-- BEGIN --

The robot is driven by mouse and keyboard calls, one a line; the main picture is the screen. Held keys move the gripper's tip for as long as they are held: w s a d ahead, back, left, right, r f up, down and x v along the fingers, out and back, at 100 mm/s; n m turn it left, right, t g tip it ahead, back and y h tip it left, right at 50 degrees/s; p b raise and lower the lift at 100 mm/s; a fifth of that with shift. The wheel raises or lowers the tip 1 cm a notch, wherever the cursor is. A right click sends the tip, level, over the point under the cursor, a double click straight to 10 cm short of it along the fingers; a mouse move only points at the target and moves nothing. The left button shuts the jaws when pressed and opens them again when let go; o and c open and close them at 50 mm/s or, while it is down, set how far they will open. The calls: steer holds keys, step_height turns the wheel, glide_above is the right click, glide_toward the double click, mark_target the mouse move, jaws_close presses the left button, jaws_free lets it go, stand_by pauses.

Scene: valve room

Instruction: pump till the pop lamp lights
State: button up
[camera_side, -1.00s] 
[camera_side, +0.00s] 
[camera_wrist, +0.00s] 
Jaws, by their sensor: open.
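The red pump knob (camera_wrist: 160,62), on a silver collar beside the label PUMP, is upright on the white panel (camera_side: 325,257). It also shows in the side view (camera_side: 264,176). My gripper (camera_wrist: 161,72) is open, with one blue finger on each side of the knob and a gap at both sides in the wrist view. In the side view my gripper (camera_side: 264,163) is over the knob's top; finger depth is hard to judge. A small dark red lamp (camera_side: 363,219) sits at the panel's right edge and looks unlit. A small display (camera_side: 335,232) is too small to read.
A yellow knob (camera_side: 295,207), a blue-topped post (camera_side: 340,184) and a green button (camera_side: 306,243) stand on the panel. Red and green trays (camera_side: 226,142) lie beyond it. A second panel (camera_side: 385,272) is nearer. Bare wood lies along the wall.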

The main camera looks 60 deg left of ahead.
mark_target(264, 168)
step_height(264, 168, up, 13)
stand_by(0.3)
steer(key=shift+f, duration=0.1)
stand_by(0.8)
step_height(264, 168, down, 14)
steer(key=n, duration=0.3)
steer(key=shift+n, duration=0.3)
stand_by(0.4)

-- END --

WHAT TO WORK ON: Extract exactly and only the lines above from the line containing "Instruction: pump till the pop lamp lights" through the line containing "[camera_wrist, +0.00s]", both end lines included.

SOLUTION TO THIS TASK:
Instruction: pump till the pop lamp lights
State: button up
[camera_side, -1.00s] 
[camera_side, +0.00s] 
[camera_wrist, +0.00s] 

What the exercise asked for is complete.